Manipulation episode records
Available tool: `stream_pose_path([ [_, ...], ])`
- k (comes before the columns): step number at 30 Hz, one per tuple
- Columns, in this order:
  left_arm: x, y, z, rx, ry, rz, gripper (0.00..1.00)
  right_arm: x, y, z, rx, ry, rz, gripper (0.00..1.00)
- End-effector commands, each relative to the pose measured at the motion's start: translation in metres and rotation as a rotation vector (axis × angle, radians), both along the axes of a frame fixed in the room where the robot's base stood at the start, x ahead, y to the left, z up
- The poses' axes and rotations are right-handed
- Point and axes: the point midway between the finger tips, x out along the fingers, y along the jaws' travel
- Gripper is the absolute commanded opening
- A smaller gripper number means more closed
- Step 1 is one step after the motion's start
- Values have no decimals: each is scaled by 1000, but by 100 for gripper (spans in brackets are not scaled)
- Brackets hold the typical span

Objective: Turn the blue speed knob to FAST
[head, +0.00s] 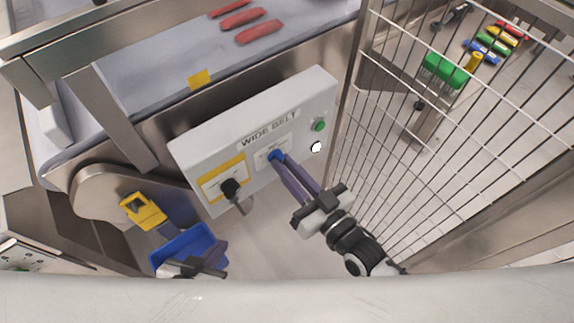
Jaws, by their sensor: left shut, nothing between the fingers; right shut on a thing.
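The blue speed knob (274,155) sits on a small white label plate on the grey control box marked WIDE BELT (308,92). My right gripper (279,160) reaches up from the lower right and is shut on the knob. The fingertips cover part of the knob, and its pointing direction and the plate's lettering are too small to read. My left gripper (221,250) is low on the left, in front of a blue bin, shut and empty, away from the box.
The box also carries a black switch (230,187) on a yellow-edged plate, a green button (319,125) and a white button (316,147). A wire fence (400,130) stands close on the right. Red pieces (258,32) lie on the belt behind.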

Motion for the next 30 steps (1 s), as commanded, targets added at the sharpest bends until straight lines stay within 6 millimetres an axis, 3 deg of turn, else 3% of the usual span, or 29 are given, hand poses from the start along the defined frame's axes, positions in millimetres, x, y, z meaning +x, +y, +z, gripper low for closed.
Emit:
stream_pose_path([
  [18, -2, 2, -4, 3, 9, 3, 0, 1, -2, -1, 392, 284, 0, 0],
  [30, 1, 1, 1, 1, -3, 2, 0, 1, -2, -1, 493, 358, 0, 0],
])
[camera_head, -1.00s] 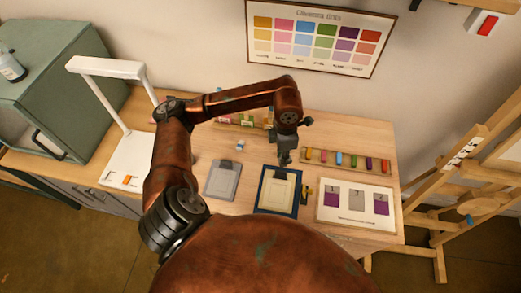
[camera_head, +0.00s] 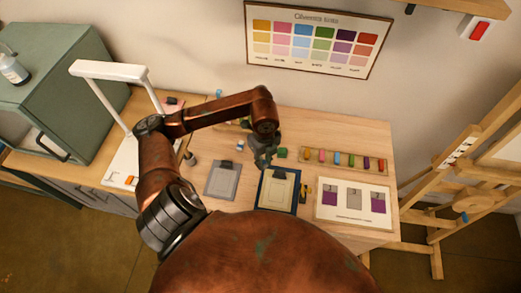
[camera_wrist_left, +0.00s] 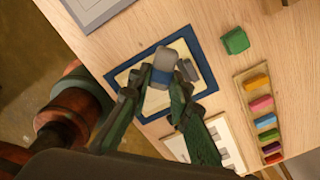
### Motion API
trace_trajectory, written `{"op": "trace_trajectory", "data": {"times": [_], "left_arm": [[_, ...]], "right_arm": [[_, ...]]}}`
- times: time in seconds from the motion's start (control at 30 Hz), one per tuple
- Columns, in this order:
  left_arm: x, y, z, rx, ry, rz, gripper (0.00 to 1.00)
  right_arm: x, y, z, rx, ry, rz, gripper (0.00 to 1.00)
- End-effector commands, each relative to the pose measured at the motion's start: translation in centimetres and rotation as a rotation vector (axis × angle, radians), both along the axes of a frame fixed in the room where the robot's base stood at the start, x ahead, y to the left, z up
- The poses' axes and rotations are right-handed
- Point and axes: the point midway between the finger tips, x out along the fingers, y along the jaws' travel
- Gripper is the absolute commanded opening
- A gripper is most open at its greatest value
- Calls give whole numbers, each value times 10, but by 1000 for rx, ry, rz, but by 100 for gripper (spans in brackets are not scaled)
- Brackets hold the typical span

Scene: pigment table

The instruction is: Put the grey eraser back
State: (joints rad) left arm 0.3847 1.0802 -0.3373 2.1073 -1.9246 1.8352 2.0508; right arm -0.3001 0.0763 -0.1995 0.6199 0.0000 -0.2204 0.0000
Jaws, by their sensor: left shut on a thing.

• _Exercise task_
Repeat the records above exactly, leaving out the pictures.

• _Result of the exercise_
Available tool: `stream_pose_path([ [_, ...], ])`
- k (comes before the columns): step number at 30 Hz, one per tuple
- Columns, in this order:
  left_arm: x, y, z, rx, ry, rz, gripper (0.00..1.00)
  right_arm: x, y, z, rx, ry, rz, gripper (0.00..1.00)
- End-effector commands, each relative to the pose measured at the motion's start: translation in metres and rotation as a rotation vector (axis × angle, radians), both along the axes of a frame fixed in the room where the robot's base stood at the start, x ahead, y to the left, z up
- The poses' axes and rotations are right-handed
- Point and axes: the point midway between the finger tips, x out along the fingers, y along the jaws' travel
- Gripper is the absolute commanded opening
- A smaller gripper number means more closed
- Step 1 is one step after the motion's start
- Values have no decimals: each is scaled by 1000, but by 100 for gripper (spans in brackets are not scaled)
- Brackets hold the typical span

Objective: Turn the blue speed knob to FAST
[head, +0.00s] 
Jaws, by their sensor: left shut, nothing between the fingers; right shut on a thing.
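The blue speed knob (274,155) sits on a small white label plate on the grey control box marked WIDE BELT (308,92). My right gripper (279,160) reaches up from the lower right and is shut on the knob. The fingertips cover part of the knob, and its pointing direction and the plate's lettering are too small to read. My left gripper (221,250) is low on the left, in front of a blue bin, shut and empty, away from the box.
The box also carries a black switch (230,187) on a yellow-edged plate, a green button (319,125) and a white button (316,147). A wire fence (400,130) stands close on the right. Red pieces (258,32) lie on the belt behind.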

Motion for the next 30 steps (1 s), as commanded, targets added at the sharpest bends until straight lines stay within 6 millimetres an axis, 3 deg of turn, else 3% of the usual span, or 29 are given, hand poses from the start along the defined frame's axes, positions in millimetres, x, y, z meaning +x, +y, +z, gripper low for closed.
Emit:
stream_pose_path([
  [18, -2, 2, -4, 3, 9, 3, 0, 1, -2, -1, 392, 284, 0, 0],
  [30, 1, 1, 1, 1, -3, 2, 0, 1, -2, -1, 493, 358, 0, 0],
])
[camera_head, -1.00s] 
[camera_head, +0.00s] 
[camera_wrist_left, +0.00s] 
### Motion API
trace_trajectory, written `{"op": "trace_trajectory", "data": {"times": [_], "left_arm": [[_, ...]], "right_arm": [[_, ...]]}}`
- times: time in seconds from the motion's start (control at 30 Hz), one per tuple
- Columns, in this order:
  left_arm: x, y, z, rx, ry, rz, gripper (0.00 to 1.00)
  right_arm: x, y, z, rx, ry, rz, gripper (0.00 to 1.00)
- End-effector commands, each relative to the pose measured at the motion's start: translation in centimetres and rotation as a rotation vector (axis × angle, radians), both along the axes of a frame fixed in the room where the robot's base stood at the start, x ahead, y to the left, z up
- The poses' axes and rotations are right-handed
- Point and axes: the point midway between the finger tips, x out along the fingers, y along the jaws' travel
- Gripper is the absolute commanded opening
- A gripper is most open at its greatest value
- Calls give whole numbers, each value times 10, but by 1000 for rx, ry, rz, but by 100 for gripper (spans in brackets are not scaled)
- Brackets hold the typical span

Scene: pigment table

The instruction is: Put the grey eraser back
State: (joints rad) left arm 0.3847 1.0802 -0.3373 2.1073 -1.9246 1.8352 2.0508; right arm -0.3001 0.0763 -0.1995 0.6199 0.0000 -0.2204 0.0000
Jaws, by their sensor: left shut on a thing.

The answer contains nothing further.